HONOLULU (HawaiiNewsNow) - A new poll gives what Mayor Peter Carlisle calls a clear and firm snapshot of the public's support for the rail project, but not everybody is buying it.
The big number the Mayor touted was that overall rail support is 57 percent while 40 percent oppose. That's better than two and a half years ago when voters approved the issue.
The scientific poll was done by Qmark Research. It also found that 58 percent feel the rail is a good investment for Honolulu while 38 percent do not. The results reiterate the mayor's own convictions for the project.

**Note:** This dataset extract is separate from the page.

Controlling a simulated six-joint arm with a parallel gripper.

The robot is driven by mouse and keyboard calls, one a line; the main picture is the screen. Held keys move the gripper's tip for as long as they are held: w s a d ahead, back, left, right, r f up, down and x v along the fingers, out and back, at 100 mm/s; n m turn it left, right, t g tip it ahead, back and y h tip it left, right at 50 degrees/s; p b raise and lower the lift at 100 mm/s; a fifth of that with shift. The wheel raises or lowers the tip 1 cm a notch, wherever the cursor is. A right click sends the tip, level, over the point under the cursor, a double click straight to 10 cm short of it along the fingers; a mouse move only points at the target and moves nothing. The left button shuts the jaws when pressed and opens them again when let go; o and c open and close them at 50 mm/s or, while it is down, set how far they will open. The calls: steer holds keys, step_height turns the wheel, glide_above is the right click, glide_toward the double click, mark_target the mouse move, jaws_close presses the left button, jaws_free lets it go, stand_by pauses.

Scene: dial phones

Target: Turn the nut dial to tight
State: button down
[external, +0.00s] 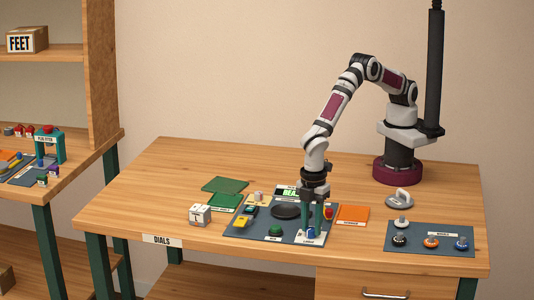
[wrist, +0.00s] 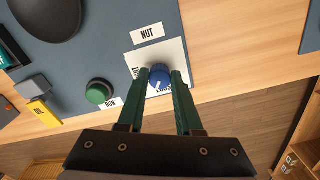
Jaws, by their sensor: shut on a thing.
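The nut dial is a blue knob (wrist: 159,78) on a white plate (wrist: 176,52) at the edge of the dark mat. A "NUT" label (wrist: 147,33) sits beside the plate. My gripper (wrist: 160,72) is shut on the knob, with one green finger on each side of it. A white mark on the knob faces the lower side of the wrist view, toward the partly hidden "LOOSE" lettering. Lettering on the plate's left is partly covered by a finger. In the external view my gripper (external: 316,218) points down over the blue knob (external: 310,232) at the mat's front right.
A green button (wrist: 99,91) with a "RUN" label is left of the fingers. A black disc (external: 286,211) and yellow switch (external: 241,222) share the mat. An orange sheet (external: 353,215) lies right of it. A second mat (external: 415,232) holds several knobs. The table's front edge is close.

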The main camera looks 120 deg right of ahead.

"I believe in this project, I have every reason to believe in this project and everybody else believes in this project and that's what you should get from this poll," said Mayor Carlisle, during a news conference in his office. "A lot of people are sitting there saying the sky is falling, you've got all these issues with these lawsuits, you've got all these issues about what people are saying about who got this part of the contract or that part of the contract, not so. Unequivocally not so."
The poll surveyed 902 people from May 9 to May 20. It included 100 people from each of the nine council districts. Each district had more supporters than opponents with the highest support coming from district eight which includes Aiea and Pearl City. The lowest support was in district five which includes Manoa and Kaimuki. Leeward Oahu came in tied for fourth which is interesting since that's where the biggest traffic concerns are.
"We have some 54,000 registered voters in District 1 alone and to take a survey of 100 and claim the vast majority support rail, I beg to differ. I think this poll is very skewed," said Tom Berg, Leeward Oahu Councilmember. "Right now the question should have been specific, do you favor rail going from a corn field to a shopping center? Do you believe the GET should be extended beyond the year 2022 if we don't have enough money? Are you in favor of paying 4.25 interest in floating bonds?"
The majority of rail supporters have lived outside of Hawaii, are younger and more affluent.
Opponents reasoned the project is too expensive, they won't use it and neither will others.
When asked if the mayor has read the lawsuit that could delay the project, his response...
"No but I'm told I should because it's interesting. I think the word given to me was entertaining as well but I wasn't in the mood to be entertained by a lawsuit," said Mayor Carlisle.
The poll cost $24,000 and was paid for by Parsons Brinckerhoff, which has been contracted by the city to work on the rail project. The poll has a 3.27 percent margin of error.
People were also asked if they expect to ride the rail once it's finished, 45 percent said they expect to use rail while 55 percent said they did not expect to use the train.